LangSpace: Probing Large Language VAEs made simple

These details have not been verified by PyPI

Project links

Project description

LangSpace: Probing Large Language VAEs made simple

LangSpace is a Python library for evaluating and probing language models Variational Autoencoders (LM-VAEs). It provides an easy-to-use interface to perform a variety of analises on pretrained LangVAE models.

Why LangSpace?

While there are a variety of tools and benchmarks dedicated to the evaluation of text embeddings, LangSpace aims to be a comprehensive resource focused on the analysis of LM-VAE latent spaces.

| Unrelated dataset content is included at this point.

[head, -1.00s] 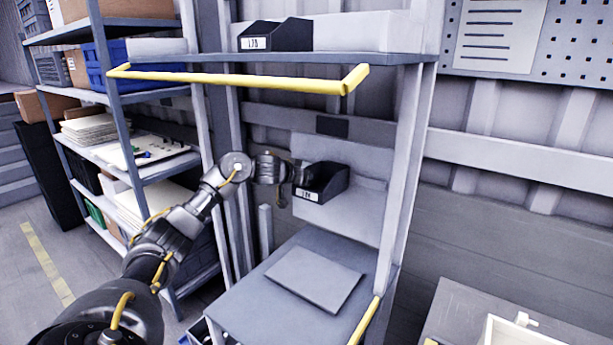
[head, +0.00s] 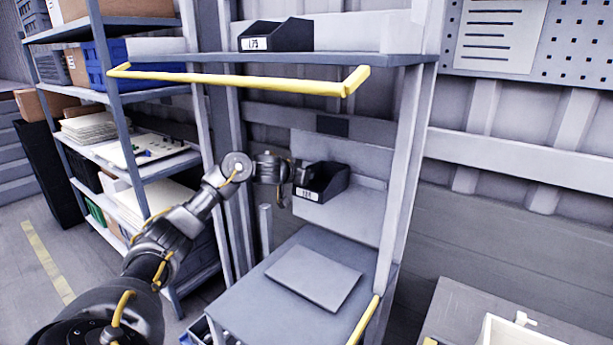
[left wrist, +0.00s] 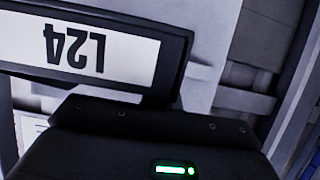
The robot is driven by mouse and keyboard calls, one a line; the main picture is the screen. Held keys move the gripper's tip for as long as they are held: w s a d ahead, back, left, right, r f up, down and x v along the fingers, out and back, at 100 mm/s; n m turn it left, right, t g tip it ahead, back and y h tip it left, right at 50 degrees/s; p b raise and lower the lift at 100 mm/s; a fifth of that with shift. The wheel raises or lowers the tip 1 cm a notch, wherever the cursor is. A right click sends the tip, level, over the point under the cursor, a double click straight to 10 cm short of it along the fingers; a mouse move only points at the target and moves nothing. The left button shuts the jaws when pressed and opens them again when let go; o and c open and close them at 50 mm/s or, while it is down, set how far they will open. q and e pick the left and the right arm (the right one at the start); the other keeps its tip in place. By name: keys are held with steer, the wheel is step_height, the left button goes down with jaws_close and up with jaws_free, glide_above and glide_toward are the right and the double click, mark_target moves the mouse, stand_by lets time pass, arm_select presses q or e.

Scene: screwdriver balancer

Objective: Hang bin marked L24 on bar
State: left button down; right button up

LM-VAEs can encode the knowledge of their pre-trained components into compact latent vectors and enables guided language generation from an abstract level using said vectors. The benefits of such models also extend to interpretability (due to their better disentanglement properties), as the VAE architectural bottleneck provides a singular point for probing a model’s latent space structure and its syntactic/semantic representation and inferential properties.

As a companion framework to LangVAE, LangSpace provides a simple API to perform a variety of analyses on pre-trained LM-VAEs models, namely:

Probes: vector arithmetic and interpolation, latent space traversal, disentanglement and cluster visualisation.
Metrics: disentanglement (z-diff, z-min-var, MIG, Disentanglement, Informativeness, Completeness), interpolation (quality, smoothness).

Installation

To install LangSpace, simply run:

pip install langspace

This will install all necessary dependencies and set up the package for use in your Python projects.

Quick start

Here's a basic example of how to perform a disentanglement evaluation and an interpolation probe on an LM-VAE model trained with LangVAE:

import torch
import nltk
from langvae import LangVAE
from saf_datasets import EntailmentBankDataSet
from langspace.probe import DisentanglementProbe
from langspace.metrics.disentanglement import DisentanglementMetric as Metric
from langspace.probe import InterpolationProbe
from langspace.metrics.interpolation import InterpolationMetric as InterpMetric
from saf.importers import ListImporter

# Load annotated data from saf_datasets.
dataset = EntailmentBankDataSet.from_resource("pos+lemma+ctag+dep+srl#expl_only-noreps")
annotations = {"srl_f": dataset.annotations["srl"]}

# The 'srl' annotation contains a list with the role of a single token in each phrase in the sentence.
# 'srl_f' will contain the first non-empty srl annotation for each token.
for sent in dataset:
    for token in sent.tokens:
        srl = token.annotations["srl"]
        token_annot = [lbl for lbl in srl if (lbl != "O")][0] if (len(set(srl)) > 1) else srl[0]
        token.annotations["srl_f"] = token_annot
        

# Load explanation LM-VAE for generation.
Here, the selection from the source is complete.